2. Forthwith upon the execution of these Minutes of Settlement by all parties,
ACT, Xxxxxx and Xxxx agree to return promptly, but in no event later than
January 7, 2000, to Infocast Canada or as it may further direct, the assets and
work in progress, as specifically set out in Schedule "A" attached hereto (the
"Assets"). Infocast Canada and Infocast U.S. agree and acknowledge that ACT,
Xxxxxx and Xxxx may retain copies of and may continue to use and exploit the
intellectual property it contributed to the Learning Management System, Digital
Exchange Library and courseware production or conversion techniques.

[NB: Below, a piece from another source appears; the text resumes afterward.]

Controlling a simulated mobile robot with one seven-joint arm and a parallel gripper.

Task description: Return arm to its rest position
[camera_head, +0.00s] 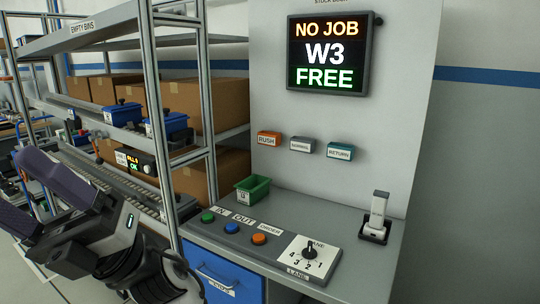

3. Forthwith upon the execution of these Minutes of Settlement by all parties,
Infocast shall provide a certified cheque made payable to ACT, in the principal
sum of $100,000.00 as payment for the Assets and as re-reimbursement for
expenses incurred by ACT, Xxxxxx and Xxxx relating to the Purchase Agreement.
4. Forthwith upon the execution of these Minutes of Settlement by all parties,
Infocast U.S. and Infocast Canada will deliver share certificates for an
aggregate of 200,000 shares of Infocast U.S. (the "Settlement Shares"), as
follows:
(a) a share certificate for 100,000 shares of Infocast U.S.,
registered in the name of Xxxxxx; and
(b) a share certificate for 100,000 shares of Infocast U.S.,
registered in the name of Xxxx.
The parties acknowledge that the shares delivered to Xxxxxx and Xxxx pursuant to
the provisions of these Minutes of Settlement are to be registered in the United
States and may be sold according to the provisions attached hereto as Schedule
"B". The Settlement Shares, prior to any sale according to the provisions of
Schedule "B", will be held by Xxxx & Xxxxxx as escrow agent. In the event that
the provisions of Schedule "B" are not fully complied with by any party with
obligations and responsibilities thereunder (the "Defaulting Party"), then the
parties acknowledge that the Release received by the Defaulting Party and
exchanged under paragraph 5 of these Minutes of Settlement will have no further
force or effect.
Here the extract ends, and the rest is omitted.